• _Written exercise_: Give the entries back exactly, dropping each image.

• _Available data_:
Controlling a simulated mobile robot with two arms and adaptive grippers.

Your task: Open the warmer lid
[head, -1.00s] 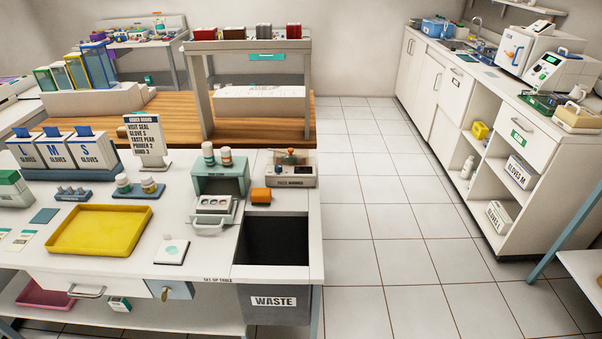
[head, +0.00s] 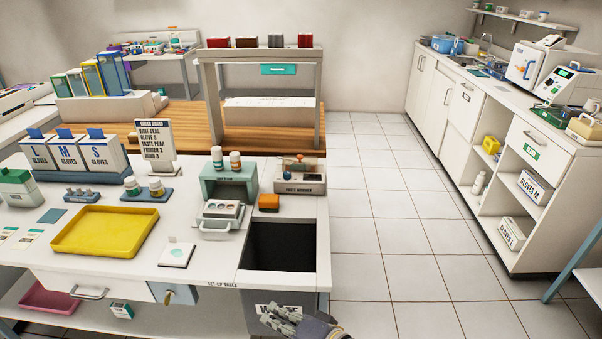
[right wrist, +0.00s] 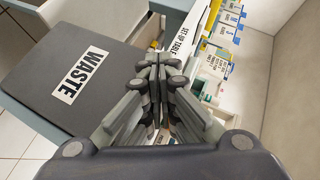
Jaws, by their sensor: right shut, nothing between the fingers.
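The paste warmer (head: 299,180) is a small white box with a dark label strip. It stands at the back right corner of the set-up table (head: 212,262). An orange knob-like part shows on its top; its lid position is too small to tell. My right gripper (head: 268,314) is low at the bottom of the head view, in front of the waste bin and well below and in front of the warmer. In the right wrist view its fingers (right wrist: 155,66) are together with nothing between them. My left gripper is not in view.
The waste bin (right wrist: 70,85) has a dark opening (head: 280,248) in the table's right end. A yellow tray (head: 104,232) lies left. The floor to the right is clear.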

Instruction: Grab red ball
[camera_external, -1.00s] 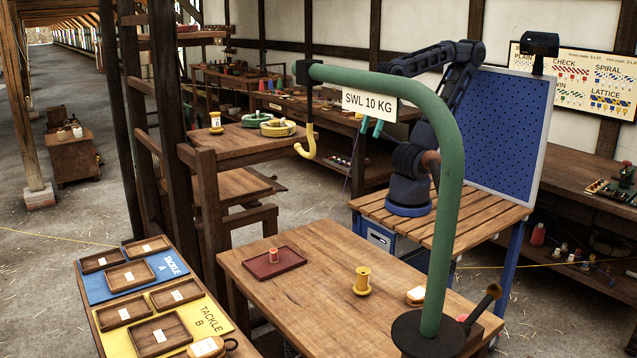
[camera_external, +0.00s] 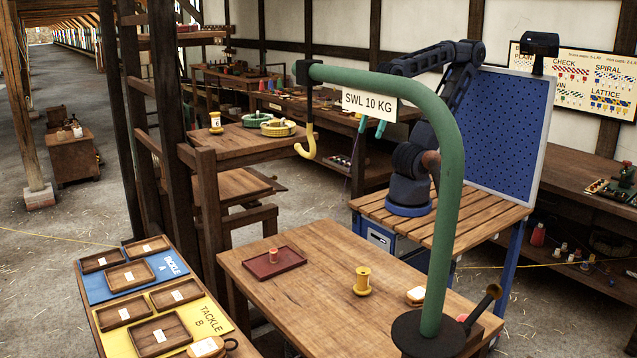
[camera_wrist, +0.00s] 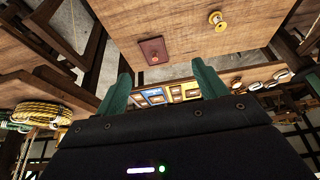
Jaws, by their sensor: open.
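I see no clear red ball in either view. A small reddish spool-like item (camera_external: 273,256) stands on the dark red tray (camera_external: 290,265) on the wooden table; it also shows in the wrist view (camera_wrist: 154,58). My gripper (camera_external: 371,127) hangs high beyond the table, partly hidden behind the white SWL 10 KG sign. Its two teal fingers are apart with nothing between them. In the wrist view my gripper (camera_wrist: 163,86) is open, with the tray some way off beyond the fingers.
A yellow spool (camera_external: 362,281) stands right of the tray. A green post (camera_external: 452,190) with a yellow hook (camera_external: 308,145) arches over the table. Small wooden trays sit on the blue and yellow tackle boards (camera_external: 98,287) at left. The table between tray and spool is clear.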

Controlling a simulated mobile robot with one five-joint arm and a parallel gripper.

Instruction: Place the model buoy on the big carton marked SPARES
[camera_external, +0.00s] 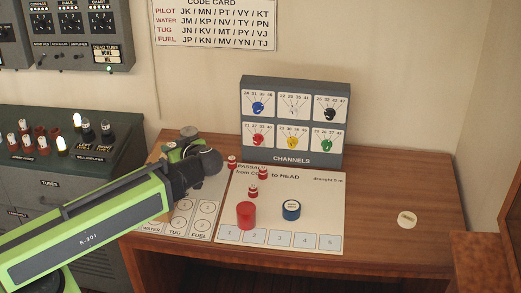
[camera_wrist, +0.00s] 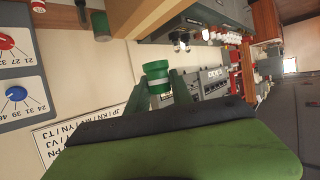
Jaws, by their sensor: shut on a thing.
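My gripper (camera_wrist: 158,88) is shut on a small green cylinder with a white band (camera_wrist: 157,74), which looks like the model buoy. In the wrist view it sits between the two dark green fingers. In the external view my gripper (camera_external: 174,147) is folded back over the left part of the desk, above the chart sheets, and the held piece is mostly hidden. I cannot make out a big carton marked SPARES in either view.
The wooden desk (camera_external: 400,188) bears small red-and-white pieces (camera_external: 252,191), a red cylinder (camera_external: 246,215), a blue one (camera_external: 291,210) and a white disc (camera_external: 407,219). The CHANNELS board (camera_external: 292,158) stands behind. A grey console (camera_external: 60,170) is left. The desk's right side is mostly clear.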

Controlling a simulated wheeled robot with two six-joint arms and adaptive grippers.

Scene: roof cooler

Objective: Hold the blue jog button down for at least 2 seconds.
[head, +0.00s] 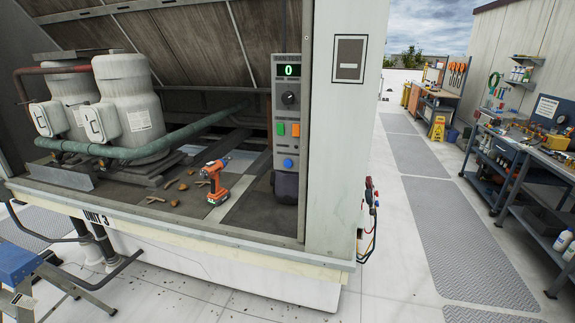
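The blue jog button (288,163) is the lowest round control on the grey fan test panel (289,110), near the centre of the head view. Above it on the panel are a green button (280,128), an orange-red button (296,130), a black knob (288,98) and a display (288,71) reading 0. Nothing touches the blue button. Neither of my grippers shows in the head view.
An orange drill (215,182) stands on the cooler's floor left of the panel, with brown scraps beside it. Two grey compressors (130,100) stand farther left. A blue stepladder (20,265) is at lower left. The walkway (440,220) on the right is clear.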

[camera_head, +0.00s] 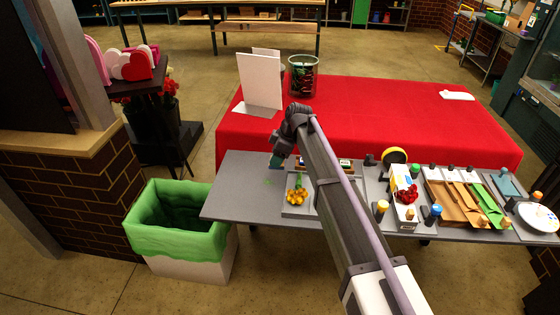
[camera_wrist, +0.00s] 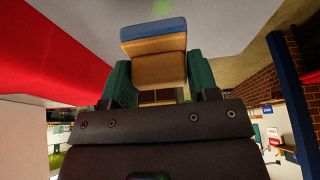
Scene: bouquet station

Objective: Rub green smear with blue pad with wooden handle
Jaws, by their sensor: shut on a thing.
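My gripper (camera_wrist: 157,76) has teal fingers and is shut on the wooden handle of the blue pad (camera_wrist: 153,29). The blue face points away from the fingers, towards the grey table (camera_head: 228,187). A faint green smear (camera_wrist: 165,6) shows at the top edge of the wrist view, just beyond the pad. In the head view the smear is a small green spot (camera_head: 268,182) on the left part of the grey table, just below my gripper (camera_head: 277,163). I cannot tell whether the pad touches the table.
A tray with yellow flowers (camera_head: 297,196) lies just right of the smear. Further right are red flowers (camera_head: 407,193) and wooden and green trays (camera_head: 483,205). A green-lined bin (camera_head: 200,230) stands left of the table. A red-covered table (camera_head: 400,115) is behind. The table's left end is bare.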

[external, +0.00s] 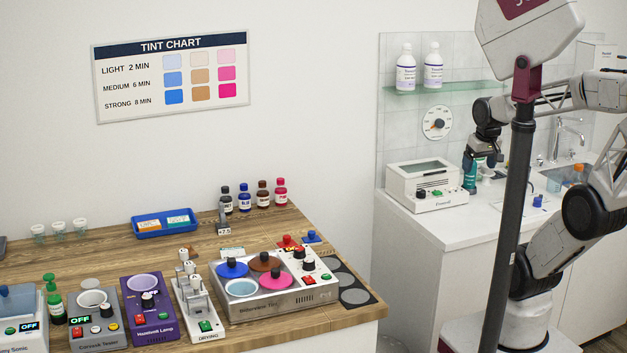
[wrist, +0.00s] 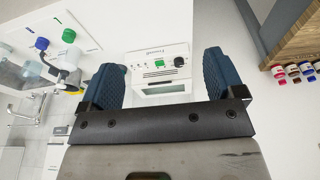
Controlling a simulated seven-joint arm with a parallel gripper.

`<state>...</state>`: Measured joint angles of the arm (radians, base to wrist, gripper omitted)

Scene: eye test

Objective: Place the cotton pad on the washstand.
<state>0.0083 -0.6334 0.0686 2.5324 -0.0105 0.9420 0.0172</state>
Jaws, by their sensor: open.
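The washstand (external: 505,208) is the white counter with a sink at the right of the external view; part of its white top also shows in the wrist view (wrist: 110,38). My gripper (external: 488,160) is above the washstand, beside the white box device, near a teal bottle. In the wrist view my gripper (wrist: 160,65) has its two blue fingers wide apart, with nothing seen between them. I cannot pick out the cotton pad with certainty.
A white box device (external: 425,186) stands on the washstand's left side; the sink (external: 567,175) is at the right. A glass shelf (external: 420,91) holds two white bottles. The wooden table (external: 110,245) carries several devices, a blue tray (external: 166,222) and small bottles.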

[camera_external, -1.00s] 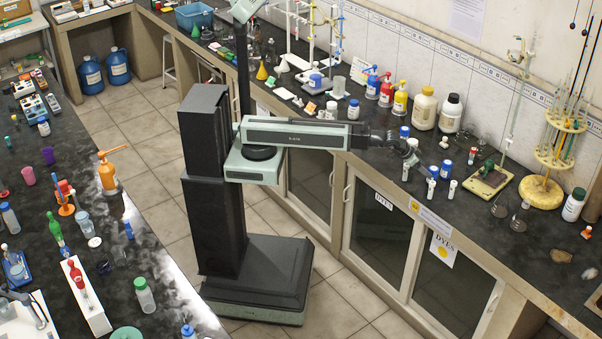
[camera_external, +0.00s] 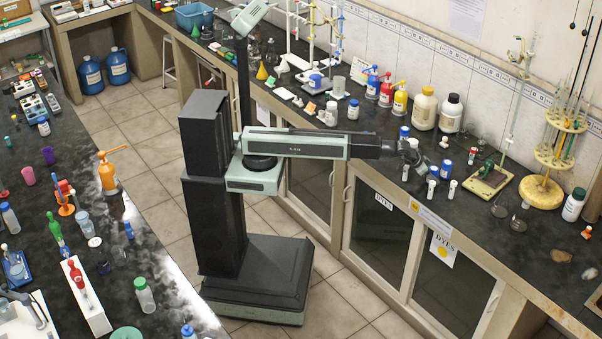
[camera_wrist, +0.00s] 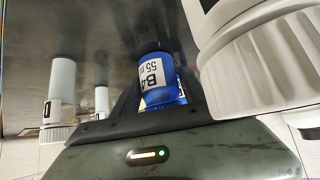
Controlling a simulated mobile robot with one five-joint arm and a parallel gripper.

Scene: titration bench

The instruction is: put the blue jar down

• _Final result_:
Controlling a simulated mobile robot with two arms and adaptive grippers.

Your task: Open the warmer lid
[head, -1.00s] 
[head, +0.00s] 
[right wrist, +0.00s] 
Jaws, by their sensor: right shut, nothing between the fingers.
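The paste warmer (head: 299,180) is a small white box with a dark label strip. It stands at the back right corner of the set-up table (head: 212,262). An orange knob-like part shows on its top; its lid position is too small to tell. My right gripper (head: 268,314) is low at the bottom of the head view, in front of the waste bin and well below and in front of the warmer. In the right wrist view its fingers (right wrist: 155,66) are together with nothing between them. My left gripper is not in view.
The waste bin (right wrist: 70,85) has a dark opening (head: 280,248) in the table's right end. A yellow tray (head: 104,232) lies left. The floor to the right is clear.

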Instruction: Grab red ball
[camera_external, -1.00s] 
[camera_external, +0.00s] 
[camera_wrist, +0.00s] 
Jaws, by their sensor: open.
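I see no clear red ball in either view. A small reddish spool-like item (camera_external: 273,256) stands on the dark red tray (camera_external: 290,265) on the wooden table; it also shows in the wrist view (camera_wrist: 154,58). My gripper (camera_external: 371,127) hangs high beyond the table, partly hidden behind the white SWL 10 KG sign. Its two teal fingers are apart with nothing between them. In the wrist view my gripper (camera_wrist: 163,86) is open, with the tray some way off beyond the fingers.
A yellow spool (camera_external: 362,281) stands right of the tray. A green post (camera_external: 452,190) with a yellow hook (camera_external: 308,145) arches over the table. Small wooden trays sit on the blue and yellow tackle boards (camera_external: 98,287) at left. The table between tray and spool is clear.

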Controlling a simulated mobile robot with one five-joint arm and a parallel gripper.

Instruction: Place the model buoy on the big carton marked SPARES
[camera_external, +0.00s] 
[camera_wrist, +0.00s] 
Jaws, by their sensor: shut on a thing.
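My gripper (camera_wrist: 158,88) is shut on a small green cylinder with a white band (camera_wrist: 157,74), which looks like the model buoy. In the wrist view it sits between the two dark green fingers. In the external view my gripper (camera_external: 174,147) is folded back over the left part of the desk, above the chart sheets, and the held piece is mostly hidden. I cannot make out a big carton marked SPARES in either view.
The wooden desk (camera_external: 400,188) bears small red-and-white pieces (camera_external: 252,191), a red cylinder (camera_external: 246,215), a blue one (camera_external: 291,210) and a white disc (camera_external: 407,219). The CHANNELS board (camera_external: 292,158) stands behind. A grey console (camera_external: 60,170) is left. The desk's right side is mostly clear.

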Controlling a simulated wheeled robot with two six-joint arms and adaptive grippers.

Scene: roof cooler

Objective: Hold the blue jog button down for at least 2 seconds.
[head, +0.00s] 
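The blue jog button (288,163) is the lowest round control on the grey fan test panel (289,110), near the centre of the head view. Above it on the panel are a green button (280,128), an orange-red button (296,130), a black knob (288,98) and a display (288,71) reading 0. Nothing touches the blue button. Neither of my grippers shows in the head view.
An orange drill (215,182) stands on the cooler's floor left of the panel, with brown scraps beside it. Two grey compressors (130,100) stand farther left. A blue stepladder (20,265) is at lower left. The walkway (440,220) on the right is clear.

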[camera_head, +0.00s] 
[camera_wrist, +0.00s] 
Scene: bouquet station

Objective: Rub green smear with blue pad with wooden handle
Jaws, by their sensor: shut on a thing.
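My gripper (camera_wrist: 157,76) has teal fingers and is shut on the wooden handle of the blue pad (camera_wrist: 153,29). The blue face points away from the fingers, towards the grey table (camera_head: 228,187). A faint green smear (camera_wrist: 165,6) shows at the top edge of the wrist view, just beyond the pad. In the head view the smear is a small green spot (camera_head: 268,182) on the left part of the grey table, just below my gripper (camera_head: 277,163). I cannot tell whether the pad touches the table.
A tray with yellow flowers (camera_head: 297,196) lies just right of the smear. Further right are red flowers (camera_head: 407,193) and wooden and green trays (camera_head: 483,205). A green-lined bin (camera_head: 200,230) stands left of the table. A red-covered table (camera_head: 400,115) is behind. The table's left end is bare.

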[external, +0.00s] 
[wrist, +0.00s] 
Controlling a simulated seven-joint arm with a parallel gripper.

`<state>...</state>`: Measured joint angles of the arm (radians, base to wrist, gripper omitted)

Scene: eye test

Objective: Place the cotton pad on the washstand.
<state>0.0083 -0.6334 0.0686 2.5324 -0.0105 0.9420 0.0172</state>
Jaws, by their sensor: open.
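The washstand (external: 505,208) is the white counter with a sink at the right of the external view; part of its white top also shows in the wrist view (wrist: 110,38). My gripper (external: 488,160) is above the washstand, beside the white box device, near a teal bottle. In the wrist view my gripper (wrist: 160,65) has its two blue fingers wide apart, with nothing seen between them. I cannot pick out the cotton pad with certainty.
A white box device (external: 425,186) stands on the washstand's left side; the sink (external: 567,175) is at the right. A glass shelf (external: 420,91) holds two white bottles. The wooden table (external: 110,245) carries several devices, a blue tray (external: 166,222) and small bottles.

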[camera_external, -1.00s] 
[camera_external, +0.00s] 
[camera_wrist, +0.00s] 
Controlling a simulated mobile robot with one five-joint arm and a parallel gripper.

Scene: titration bench

The instruction is: put the blue jar down

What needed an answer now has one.